The film also uses the Fox studio’s experimental Movietone system, which means it has a synchronized musical soundtrack as well as some sound effects. These effects are used sparingly but effectively, with the noise of cheering and clapping crowds adding a sense of liveliness to the city scenes. They are used for important symbolic sounds, like the church bell. Associated with the wedding the protagonists watch together when the husband breaks down and repents, it represents the responsibility, the wife and marriage, that the man is running from and must be called back to. It is the sound driving him to snap out of his haze of influence of the city woman and come back to what is important.

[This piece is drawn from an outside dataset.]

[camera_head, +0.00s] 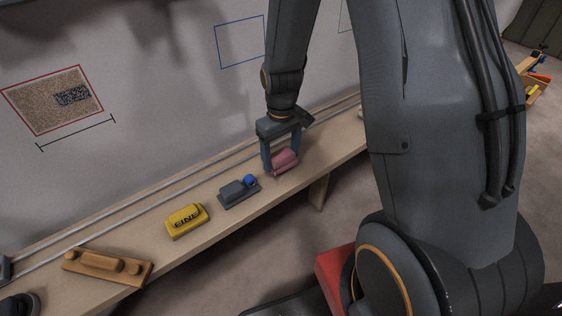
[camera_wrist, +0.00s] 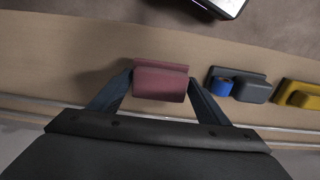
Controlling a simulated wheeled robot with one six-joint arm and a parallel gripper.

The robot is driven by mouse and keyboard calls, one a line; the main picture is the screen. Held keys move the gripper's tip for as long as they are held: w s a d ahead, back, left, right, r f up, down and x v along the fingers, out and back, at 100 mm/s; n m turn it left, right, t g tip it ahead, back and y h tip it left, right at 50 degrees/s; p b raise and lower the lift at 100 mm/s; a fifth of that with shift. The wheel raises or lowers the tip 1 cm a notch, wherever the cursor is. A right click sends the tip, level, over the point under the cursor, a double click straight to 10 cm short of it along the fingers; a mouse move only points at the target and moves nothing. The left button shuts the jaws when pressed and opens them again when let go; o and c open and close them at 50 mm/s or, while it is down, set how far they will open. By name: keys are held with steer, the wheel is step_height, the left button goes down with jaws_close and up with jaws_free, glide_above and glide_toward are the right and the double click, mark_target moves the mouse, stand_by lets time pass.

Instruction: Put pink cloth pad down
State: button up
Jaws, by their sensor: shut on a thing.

Sunrise also gives me the opportunity to expound on of my favourite silent film pet themes, the expressive use of intertitles. The film uses an attractive stylized font to display the text, helping to keep the intertitles visually interesting and appealing. But one memorable scene goes above and beyond this with a particularly effective use of intertitles. As the woman from the city is trying to convince the man to drown his wife, her dialogue does not appear all at once instead. It first reads “couldn’t she get…” and waits a few seconds before adding ‘drowned,’ which appears in a shaky font, emphasizing the word by replicating the way it is spoken and making its use more impactful. This intertitle then begins to dissolve eerily, as if the phrase itself is being washed away, as the film fades to an imagined shot of the husband pushing his wife into the river. This stylish use of intertitle text helps to express the darkness and violence of the city woman’s plan. Furthermore, the scene takes place at night beside a misty lake, and during the intertitles fog is seen drifting in the background. This makes the intertitles feel like a part of the physical world of the film; they are connected to the visual style of the filmed scenes. Rather than simply presenting the dialogue, they are thoughtfully integrated with the overall aesthetic of the film.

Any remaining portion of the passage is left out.